● RECORDS PROVIDED
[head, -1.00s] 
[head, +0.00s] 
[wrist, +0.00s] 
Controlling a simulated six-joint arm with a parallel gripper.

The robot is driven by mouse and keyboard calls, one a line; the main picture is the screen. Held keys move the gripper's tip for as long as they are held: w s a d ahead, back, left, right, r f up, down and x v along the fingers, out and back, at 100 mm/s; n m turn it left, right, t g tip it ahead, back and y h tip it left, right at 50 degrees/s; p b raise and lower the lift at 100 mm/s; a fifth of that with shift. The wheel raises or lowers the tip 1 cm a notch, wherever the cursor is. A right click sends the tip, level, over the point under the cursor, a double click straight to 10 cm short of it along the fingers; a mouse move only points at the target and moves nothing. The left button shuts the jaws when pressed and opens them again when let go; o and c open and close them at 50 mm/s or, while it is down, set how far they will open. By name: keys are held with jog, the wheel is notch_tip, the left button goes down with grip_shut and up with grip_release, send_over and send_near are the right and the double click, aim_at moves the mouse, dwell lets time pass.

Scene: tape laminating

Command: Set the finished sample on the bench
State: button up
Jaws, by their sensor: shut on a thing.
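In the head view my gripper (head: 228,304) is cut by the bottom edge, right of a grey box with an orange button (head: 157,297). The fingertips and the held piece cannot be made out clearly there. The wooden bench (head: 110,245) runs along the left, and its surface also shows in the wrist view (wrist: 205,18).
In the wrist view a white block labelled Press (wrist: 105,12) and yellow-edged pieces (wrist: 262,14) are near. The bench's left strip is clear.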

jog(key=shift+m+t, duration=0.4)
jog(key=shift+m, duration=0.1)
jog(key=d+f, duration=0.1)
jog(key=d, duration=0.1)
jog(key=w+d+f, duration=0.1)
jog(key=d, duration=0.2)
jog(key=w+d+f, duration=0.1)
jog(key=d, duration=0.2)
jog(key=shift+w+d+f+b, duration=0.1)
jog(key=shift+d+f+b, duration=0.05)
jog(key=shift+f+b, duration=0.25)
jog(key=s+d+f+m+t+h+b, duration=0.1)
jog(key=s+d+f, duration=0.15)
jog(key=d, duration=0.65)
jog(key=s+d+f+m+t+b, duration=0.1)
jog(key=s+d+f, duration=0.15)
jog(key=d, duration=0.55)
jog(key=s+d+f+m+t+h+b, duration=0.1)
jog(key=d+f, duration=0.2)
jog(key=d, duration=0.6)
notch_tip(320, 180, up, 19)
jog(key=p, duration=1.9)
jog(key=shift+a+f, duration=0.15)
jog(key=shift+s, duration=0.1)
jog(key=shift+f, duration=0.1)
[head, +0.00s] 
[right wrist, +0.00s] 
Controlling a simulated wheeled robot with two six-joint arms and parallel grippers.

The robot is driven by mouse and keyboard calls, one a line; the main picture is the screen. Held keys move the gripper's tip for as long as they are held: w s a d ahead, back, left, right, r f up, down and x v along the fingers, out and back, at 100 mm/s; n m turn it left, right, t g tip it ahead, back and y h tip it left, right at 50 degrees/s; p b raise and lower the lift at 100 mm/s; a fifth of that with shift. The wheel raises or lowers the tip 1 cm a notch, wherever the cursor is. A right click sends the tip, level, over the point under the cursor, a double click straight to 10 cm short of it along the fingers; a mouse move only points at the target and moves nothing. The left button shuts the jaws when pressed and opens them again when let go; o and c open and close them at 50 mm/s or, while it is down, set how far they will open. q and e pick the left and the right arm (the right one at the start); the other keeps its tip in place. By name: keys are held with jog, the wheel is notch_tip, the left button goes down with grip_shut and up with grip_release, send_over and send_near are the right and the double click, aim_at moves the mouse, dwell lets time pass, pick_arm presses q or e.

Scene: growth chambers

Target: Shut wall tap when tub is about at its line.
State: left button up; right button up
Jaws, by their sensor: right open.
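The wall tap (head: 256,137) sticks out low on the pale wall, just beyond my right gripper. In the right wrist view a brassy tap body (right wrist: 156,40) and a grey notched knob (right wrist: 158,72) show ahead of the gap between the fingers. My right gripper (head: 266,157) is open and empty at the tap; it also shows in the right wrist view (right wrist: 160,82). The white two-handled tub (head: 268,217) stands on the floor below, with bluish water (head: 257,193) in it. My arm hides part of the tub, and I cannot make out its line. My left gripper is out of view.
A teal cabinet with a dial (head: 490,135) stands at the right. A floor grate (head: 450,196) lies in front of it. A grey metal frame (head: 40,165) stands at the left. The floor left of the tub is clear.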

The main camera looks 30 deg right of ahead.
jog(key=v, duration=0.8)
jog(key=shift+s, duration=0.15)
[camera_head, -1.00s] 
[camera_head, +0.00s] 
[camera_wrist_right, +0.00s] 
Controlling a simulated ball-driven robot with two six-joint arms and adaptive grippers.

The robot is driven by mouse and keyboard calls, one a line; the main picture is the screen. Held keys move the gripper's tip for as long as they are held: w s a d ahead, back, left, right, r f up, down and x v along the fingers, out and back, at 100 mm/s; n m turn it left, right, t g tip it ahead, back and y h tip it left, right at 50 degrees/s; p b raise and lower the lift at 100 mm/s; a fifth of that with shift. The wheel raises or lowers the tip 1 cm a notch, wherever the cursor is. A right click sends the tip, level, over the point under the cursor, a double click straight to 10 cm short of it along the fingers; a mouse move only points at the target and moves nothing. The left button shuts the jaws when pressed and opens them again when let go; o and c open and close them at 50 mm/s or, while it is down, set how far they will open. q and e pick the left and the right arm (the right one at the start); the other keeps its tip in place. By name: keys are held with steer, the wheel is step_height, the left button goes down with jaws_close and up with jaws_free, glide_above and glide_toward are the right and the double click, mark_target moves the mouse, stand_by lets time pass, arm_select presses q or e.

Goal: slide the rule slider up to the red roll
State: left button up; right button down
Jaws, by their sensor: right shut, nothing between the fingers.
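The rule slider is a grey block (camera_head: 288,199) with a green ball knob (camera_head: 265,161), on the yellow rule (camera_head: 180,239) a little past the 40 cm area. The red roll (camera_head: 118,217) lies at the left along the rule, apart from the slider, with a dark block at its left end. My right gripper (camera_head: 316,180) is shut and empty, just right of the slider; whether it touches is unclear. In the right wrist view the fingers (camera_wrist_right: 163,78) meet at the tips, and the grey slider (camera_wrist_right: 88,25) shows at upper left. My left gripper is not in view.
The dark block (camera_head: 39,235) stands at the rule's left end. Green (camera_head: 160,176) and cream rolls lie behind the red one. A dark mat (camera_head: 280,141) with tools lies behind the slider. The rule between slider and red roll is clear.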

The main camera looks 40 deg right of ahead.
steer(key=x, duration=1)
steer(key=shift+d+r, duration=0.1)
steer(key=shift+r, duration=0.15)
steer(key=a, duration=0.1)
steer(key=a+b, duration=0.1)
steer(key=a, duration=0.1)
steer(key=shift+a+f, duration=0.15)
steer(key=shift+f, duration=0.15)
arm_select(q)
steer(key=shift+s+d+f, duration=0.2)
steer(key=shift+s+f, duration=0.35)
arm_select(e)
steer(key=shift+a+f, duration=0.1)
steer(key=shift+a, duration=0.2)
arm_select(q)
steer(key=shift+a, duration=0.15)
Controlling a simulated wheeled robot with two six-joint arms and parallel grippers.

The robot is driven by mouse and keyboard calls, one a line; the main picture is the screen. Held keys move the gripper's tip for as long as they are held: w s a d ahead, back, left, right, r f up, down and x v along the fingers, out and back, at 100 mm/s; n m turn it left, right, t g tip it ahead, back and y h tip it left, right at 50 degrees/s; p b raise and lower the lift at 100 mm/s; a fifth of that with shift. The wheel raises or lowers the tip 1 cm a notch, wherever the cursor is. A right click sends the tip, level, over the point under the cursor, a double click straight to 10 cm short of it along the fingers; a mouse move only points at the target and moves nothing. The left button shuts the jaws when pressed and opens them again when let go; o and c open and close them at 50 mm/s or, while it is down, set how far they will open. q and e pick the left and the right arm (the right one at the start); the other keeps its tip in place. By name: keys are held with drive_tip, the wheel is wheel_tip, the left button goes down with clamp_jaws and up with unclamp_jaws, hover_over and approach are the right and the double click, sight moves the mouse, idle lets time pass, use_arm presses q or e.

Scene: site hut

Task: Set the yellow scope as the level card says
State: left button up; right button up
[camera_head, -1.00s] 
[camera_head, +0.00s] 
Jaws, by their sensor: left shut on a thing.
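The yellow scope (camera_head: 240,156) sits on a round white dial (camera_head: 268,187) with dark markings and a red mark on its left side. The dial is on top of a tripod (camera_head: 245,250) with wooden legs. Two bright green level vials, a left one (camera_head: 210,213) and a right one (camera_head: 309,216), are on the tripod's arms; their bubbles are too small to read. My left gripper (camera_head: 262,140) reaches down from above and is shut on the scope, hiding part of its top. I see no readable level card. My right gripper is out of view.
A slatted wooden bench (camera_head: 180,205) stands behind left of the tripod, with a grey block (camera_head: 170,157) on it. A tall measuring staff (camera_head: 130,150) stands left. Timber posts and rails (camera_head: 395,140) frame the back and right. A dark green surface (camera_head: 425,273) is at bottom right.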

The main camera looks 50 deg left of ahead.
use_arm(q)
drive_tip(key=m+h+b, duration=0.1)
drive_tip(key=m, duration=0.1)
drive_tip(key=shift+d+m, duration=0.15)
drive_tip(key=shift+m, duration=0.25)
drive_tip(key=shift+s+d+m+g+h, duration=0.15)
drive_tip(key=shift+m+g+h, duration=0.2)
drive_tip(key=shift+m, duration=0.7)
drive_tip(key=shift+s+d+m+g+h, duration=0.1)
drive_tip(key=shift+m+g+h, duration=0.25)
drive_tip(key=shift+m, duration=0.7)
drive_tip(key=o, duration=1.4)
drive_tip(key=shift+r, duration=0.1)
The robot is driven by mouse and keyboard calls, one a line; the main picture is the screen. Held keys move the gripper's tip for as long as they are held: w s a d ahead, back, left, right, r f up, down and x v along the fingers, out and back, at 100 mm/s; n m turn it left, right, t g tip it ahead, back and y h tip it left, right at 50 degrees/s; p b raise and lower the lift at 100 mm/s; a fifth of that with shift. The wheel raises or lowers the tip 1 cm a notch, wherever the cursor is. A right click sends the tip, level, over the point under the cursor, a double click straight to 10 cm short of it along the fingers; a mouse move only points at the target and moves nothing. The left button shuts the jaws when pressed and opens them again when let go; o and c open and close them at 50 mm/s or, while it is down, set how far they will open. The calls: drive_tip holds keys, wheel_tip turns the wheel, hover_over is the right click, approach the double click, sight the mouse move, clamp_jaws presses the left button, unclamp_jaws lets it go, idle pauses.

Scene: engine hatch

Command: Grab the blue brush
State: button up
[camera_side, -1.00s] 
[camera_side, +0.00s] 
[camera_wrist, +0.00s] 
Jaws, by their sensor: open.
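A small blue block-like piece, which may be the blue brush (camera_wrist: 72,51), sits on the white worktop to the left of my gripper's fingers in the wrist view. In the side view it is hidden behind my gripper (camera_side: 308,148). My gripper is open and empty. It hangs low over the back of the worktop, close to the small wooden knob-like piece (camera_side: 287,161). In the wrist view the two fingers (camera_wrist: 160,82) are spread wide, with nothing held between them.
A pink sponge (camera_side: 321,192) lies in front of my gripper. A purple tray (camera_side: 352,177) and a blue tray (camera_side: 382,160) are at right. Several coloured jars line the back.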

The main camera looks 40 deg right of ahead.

● SHORT PROBLEM
In the records, locate each line holding the string "Scene" and copy it.

● THE REPLY
Scene: tape laminating
Scene: growth chambers
Scene: site hut
Scene: engine hatch

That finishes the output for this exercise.